### Available data
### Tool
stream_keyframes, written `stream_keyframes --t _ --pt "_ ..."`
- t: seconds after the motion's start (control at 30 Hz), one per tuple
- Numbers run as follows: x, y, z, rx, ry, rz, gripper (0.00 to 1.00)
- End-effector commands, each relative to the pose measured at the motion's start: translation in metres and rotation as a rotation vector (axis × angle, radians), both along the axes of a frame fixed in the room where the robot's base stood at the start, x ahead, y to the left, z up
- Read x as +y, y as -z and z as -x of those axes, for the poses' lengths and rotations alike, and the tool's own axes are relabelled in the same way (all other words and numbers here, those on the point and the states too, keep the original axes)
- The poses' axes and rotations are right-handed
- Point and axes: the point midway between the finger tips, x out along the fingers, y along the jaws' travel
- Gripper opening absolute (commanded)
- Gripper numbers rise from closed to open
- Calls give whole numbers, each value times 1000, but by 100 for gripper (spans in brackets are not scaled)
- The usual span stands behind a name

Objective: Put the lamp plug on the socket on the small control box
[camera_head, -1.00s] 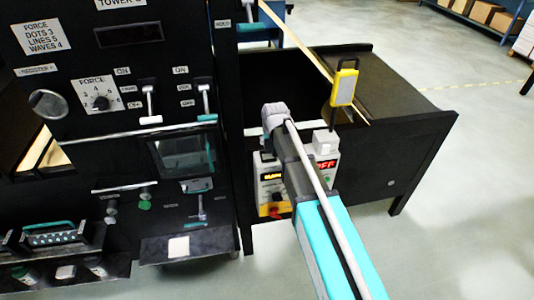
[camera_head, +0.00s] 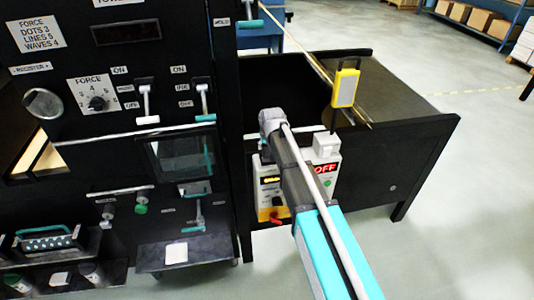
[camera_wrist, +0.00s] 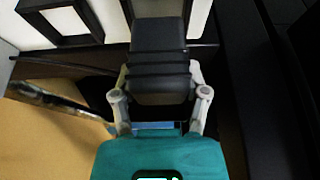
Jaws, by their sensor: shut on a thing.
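The small control box (camera_head: 328,183) is pale, with a red OFF sign and a yellow display, and stands against the black cabinet, partly behind my arm. In the wrist view my gripper (camera_wrist: 160,88) is shut on a dark ribbed block (camera_wrist: 160,62), which I take for the lamp plug. At the top of that view a black square frame (camera_wrist: 60,38) lies on a white surface. The socket cannot be made out clearly, nor whether the plug touches it.
The black machine (camera_head: 110,120) with levers and knobs is close on the left. Open floor (camera_head: 460,200) lies to the right.

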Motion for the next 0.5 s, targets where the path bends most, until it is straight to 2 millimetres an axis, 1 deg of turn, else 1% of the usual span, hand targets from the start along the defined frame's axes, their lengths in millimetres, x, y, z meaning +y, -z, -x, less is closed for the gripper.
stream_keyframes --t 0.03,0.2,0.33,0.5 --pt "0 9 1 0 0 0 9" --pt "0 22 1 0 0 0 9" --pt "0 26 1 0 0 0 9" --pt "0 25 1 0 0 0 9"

### Work to be completed
All lines in the data that contain the word "rotations" should be copied.

### Result for this exercise
- Read x as +y, y as -z and z as -x of those axes, for the poses' lengths and rotations alike, and the tool's own axes are relabelled in the same way (all other words and numbers here, those on the point and the states too, keep the original axes)
- The poses' axes and rotations are right-handed

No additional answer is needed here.